### [WHAT IS BEING ASKED]
Produce an exact copy of the lines from the line that contains "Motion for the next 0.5" to the end of the listing below.

### [RECORDS FOR THIS EXERCISE]
_____

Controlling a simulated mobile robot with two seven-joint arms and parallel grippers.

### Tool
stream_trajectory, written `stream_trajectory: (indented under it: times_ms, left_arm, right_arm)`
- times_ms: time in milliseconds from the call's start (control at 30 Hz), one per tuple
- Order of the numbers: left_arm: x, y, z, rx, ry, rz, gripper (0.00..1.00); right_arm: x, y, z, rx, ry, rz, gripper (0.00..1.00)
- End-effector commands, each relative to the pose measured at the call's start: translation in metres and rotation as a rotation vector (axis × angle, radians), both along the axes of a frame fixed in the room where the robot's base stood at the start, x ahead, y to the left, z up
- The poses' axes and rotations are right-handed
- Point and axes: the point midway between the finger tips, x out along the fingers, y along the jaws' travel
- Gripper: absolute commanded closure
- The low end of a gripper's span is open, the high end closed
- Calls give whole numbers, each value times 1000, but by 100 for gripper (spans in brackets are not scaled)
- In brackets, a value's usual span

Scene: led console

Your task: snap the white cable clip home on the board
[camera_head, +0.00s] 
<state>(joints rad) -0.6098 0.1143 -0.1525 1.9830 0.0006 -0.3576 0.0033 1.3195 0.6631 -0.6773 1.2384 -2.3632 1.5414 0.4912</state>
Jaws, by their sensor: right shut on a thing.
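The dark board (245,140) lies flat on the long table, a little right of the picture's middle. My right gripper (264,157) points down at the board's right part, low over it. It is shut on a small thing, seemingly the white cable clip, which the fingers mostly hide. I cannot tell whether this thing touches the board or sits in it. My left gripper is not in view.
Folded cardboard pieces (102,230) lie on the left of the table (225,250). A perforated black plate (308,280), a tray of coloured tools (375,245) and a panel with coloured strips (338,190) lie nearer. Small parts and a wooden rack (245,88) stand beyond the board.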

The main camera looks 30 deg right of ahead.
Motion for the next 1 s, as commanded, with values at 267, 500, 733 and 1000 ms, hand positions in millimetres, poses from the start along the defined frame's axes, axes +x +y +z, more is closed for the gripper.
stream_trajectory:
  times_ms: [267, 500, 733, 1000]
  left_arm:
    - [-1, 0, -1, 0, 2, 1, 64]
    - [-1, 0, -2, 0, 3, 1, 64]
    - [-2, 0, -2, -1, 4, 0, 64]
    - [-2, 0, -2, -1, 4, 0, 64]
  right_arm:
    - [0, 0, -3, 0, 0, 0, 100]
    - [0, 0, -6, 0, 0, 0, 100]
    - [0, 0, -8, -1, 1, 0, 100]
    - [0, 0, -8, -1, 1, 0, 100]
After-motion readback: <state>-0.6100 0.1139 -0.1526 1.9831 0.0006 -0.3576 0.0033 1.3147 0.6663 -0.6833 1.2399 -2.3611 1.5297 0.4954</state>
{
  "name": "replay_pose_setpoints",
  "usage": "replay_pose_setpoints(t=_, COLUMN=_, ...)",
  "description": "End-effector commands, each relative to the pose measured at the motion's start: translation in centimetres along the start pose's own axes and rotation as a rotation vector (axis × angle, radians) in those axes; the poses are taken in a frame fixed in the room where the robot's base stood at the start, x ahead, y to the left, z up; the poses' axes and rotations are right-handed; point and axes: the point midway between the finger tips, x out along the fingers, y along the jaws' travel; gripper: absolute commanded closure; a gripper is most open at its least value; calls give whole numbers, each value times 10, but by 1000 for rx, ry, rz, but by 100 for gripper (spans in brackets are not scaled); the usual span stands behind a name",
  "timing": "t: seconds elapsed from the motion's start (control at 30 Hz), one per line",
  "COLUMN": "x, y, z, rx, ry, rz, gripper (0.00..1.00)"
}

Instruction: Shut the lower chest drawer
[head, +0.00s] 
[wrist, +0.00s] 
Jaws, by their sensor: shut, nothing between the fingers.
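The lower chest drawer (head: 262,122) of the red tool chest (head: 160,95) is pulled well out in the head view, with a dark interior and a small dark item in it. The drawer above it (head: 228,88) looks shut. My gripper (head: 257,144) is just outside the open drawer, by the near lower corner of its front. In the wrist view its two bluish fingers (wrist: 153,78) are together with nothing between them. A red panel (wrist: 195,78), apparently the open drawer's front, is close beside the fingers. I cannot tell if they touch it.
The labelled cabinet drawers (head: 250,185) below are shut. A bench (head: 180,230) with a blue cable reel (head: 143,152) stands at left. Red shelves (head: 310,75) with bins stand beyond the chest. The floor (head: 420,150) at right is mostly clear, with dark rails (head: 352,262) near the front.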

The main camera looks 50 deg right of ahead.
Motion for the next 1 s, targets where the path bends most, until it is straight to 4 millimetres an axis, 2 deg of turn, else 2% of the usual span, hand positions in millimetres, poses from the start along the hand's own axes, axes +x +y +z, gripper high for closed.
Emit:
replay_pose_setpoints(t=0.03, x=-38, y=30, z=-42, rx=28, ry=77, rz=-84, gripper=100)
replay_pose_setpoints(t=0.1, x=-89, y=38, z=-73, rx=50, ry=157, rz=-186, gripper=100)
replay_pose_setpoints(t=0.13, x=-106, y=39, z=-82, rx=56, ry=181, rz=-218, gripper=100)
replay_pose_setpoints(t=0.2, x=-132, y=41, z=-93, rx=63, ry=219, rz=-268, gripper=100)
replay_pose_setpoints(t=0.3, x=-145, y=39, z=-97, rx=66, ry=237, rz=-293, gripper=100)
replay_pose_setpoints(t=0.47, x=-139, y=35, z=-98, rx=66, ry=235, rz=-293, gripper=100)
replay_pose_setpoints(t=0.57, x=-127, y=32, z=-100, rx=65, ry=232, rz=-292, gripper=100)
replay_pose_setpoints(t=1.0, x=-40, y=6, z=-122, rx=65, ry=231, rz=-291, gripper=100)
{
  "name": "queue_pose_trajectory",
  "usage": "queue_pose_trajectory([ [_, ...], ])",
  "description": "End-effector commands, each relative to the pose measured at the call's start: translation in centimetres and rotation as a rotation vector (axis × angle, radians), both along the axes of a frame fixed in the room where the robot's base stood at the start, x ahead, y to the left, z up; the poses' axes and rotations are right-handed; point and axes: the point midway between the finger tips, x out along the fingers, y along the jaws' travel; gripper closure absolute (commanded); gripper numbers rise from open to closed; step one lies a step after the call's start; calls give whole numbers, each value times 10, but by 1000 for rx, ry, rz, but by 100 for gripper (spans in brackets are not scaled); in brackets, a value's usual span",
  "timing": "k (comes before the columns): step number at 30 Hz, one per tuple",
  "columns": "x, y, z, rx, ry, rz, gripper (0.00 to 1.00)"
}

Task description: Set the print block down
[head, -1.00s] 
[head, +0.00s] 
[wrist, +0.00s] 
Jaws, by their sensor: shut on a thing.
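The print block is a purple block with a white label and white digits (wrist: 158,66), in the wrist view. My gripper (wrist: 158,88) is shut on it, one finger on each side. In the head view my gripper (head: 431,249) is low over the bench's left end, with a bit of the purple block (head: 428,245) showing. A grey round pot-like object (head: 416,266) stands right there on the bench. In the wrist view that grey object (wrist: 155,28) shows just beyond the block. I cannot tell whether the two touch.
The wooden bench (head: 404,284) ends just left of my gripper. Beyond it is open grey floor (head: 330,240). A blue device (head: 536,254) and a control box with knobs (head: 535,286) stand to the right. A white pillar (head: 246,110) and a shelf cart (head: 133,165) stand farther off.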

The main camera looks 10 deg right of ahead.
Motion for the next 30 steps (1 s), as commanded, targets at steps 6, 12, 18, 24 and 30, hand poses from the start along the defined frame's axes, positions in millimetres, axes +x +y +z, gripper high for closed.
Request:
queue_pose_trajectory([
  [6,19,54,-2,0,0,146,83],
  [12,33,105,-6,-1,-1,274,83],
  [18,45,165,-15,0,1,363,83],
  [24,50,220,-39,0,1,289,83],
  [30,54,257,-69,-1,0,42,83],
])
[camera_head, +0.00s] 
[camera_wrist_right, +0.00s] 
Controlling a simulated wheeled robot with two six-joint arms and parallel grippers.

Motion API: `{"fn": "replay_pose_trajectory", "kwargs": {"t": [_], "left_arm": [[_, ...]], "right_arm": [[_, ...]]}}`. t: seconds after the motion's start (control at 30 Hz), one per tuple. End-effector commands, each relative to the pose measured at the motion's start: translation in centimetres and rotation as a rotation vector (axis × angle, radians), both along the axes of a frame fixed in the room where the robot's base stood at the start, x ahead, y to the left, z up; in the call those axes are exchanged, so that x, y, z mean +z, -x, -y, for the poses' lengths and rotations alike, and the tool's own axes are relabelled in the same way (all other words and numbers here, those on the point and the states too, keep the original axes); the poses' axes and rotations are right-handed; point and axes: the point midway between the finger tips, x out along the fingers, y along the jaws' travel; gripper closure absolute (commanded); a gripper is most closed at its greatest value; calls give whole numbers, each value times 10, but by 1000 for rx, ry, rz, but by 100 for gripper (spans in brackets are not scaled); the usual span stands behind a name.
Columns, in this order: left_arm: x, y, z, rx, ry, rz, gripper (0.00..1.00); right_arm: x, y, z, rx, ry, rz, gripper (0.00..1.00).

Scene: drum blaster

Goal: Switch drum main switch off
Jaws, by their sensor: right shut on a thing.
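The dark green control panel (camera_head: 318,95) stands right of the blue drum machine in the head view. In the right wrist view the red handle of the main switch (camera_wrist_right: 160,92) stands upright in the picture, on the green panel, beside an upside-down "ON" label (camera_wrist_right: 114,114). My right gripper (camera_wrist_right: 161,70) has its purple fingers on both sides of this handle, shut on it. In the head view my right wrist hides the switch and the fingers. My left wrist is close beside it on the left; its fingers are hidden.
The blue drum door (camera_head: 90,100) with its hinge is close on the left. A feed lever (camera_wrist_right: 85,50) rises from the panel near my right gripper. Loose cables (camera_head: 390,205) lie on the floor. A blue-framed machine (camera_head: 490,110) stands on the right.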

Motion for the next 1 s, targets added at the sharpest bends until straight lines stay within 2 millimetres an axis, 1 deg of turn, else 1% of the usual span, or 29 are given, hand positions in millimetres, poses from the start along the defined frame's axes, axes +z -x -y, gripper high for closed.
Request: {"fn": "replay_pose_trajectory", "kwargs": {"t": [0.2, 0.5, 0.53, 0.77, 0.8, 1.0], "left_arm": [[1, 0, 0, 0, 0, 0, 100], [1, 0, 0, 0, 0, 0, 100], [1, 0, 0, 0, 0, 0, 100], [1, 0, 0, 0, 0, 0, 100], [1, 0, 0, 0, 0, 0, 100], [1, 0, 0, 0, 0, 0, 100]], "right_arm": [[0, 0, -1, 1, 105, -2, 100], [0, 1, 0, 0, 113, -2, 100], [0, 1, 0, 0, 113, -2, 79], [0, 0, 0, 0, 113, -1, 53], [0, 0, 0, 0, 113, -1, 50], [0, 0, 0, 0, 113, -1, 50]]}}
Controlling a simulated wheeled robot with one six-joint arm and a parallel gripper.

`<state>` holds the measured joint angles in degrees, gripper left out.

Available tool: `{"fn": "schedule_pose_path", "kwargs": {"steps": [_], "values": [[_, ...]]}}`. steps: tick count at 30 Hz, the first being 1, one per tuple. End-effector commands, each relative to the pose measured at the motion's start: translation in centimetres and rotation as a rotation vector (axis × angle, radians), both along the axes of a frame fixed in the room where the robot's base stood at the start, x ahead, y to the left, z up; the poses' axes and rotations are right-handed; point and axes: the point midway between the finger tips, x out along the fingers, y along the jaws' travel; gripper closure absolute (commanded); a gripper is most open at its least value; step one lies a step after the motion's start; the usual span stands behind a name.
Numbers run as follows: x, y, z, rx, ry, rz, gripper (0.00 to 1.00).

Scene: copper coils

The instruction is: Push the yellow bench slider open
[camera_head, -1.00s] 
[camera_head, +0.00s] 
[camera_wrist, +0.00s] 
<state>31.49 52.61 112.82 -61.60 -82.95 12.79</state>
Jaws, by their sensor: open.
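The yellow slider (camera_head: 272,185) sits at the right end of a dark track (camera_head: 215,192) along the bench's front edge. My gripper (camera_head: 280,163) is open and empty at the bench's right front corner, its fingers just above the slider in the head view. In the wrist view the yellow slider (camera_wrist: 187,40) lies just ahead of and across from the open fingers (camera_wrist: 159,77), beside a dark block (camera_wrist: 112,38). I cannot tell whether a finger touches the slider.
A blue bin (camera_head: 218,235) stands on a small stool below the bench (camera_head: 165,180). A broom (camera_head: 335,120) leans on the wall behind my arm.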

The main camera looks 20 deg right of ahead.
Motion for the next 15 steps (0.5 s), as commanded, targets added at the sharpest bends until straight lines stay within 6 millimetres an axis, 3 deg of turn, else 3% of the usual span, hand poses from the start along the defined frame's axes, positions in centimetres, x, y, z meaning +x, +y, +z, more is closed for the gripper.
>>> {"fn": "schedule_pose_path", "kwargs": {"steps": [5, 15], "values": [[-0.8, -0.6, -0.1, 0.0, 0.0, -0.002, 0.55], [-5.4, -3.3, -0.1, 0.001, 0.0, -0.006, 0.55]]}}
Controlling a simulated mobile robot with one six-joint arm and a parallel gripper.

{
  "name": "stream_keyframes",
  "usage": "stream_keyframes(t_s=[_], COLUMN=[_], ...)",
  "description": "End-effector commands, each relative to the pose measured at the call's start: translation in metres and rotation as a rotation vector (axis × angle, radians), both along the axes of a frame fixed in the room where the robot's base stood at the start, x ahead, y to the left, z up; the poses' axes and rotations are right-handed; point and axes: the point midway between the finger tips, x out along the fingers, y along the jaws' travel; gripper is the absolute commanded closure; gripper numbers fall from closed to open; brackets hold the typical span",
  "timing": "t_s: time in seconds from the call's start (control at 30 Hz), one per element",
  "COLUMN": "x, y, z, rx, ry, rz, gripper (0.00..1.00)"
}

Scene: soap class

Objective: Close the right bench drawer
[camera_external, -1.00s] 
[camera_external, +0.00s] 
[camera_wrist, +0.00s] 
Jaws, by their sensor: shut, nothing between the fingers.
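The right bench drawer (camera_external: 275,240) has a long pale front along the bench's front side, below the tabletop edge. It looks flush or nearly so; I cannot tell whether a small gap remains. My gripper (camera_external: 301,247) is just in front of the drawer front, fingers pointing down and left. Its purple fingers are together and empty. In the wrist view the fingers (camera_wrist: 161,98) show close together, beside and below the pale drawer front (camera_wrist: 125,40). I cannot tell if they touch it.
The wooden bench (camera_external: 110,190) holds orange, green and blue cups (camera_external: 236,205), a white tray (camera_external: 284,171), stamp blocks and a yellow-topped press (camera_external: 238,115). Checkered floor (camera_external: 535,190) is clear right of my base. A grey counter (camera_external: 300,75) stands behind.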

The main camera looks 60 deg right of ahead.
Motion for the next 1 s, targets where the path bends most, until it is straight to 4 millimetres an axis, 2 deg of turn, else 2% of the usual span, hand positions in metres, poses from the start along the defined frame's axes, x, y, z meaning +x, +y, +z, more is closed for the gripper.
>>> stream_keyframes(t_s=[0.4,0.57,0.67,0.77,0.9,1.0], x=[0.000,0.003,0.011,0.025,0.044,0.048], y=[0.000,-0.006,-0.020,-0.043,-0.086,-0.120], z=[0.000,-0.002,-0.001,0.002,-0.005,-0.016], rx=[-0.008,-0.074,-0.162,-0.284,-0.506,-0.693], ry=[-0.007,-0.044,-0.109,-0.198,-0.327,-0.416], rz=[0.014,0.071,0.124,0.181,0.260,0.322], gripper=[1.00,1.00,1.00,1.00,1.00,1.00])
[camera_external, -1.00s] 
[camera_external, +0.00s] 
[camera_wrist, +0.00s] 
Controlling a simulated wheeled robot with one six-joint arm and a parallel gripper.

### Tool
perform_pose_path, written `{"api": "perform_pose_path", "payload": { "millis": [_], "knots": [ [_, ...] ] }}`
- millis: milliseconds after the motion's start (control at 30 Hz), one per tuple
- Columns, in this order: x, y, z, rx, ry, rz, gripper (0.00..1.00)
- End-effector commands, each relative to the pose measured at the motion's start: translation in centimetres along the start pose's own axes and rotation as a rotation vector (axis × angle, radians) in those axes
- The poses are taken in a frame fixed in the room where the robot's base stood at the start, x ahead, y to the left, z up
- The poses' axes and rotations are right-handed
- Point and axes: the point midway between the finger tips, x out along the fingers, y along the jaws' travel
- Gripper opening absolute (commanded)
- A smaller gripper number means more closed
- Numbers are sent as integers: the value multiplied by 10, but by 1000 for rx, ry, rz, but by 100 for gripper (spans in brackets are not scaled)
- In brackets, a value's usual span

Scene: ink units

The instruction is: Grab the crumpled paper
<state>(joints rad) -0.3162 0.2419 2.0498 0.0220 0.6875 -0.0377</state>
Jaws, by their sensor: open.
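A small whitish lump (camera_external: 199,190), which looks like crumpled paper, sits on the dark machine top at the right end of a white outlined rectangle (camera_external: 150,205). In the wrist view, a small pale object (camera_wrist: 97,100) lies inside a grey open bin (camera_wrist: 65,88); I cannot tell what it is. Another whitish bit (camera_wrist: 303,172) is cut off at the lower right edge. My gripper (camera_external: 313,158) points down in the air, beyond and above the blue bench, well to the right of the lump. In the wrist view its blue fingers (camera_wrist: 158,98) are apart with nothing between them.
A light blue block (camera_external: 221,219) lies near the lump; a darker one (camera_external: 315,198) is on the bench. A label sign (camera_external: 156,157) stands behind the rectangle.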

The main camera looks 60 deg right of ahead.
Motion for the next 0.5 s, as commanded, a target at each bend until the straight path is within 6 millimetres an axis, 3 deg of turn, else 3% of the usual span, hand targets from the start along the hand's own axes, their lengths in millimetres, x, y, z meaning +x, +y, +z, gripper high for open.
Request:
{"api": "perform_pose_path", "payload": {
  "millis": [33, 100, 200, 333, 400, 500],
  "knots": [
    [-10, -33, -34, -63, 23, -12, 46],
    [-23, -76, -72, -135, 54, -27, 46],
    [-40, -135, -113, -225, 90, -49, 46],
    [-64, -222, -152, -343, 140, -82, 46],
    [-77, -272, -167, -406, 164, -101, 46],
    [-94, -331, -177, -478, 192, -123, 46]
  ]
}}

_____

### [SOLVED EXERCISE]
Motion for the next 0.5 s, as commanded, a target at each bend until the straight path is within 6 millimetres an axis, 3 deg of turn, else 3% of the usual span, hand targets from the start along the hand's own axes, their lengths in millimetres, x, y, z meaning +x, +y, +z, gripper high for open.
Request:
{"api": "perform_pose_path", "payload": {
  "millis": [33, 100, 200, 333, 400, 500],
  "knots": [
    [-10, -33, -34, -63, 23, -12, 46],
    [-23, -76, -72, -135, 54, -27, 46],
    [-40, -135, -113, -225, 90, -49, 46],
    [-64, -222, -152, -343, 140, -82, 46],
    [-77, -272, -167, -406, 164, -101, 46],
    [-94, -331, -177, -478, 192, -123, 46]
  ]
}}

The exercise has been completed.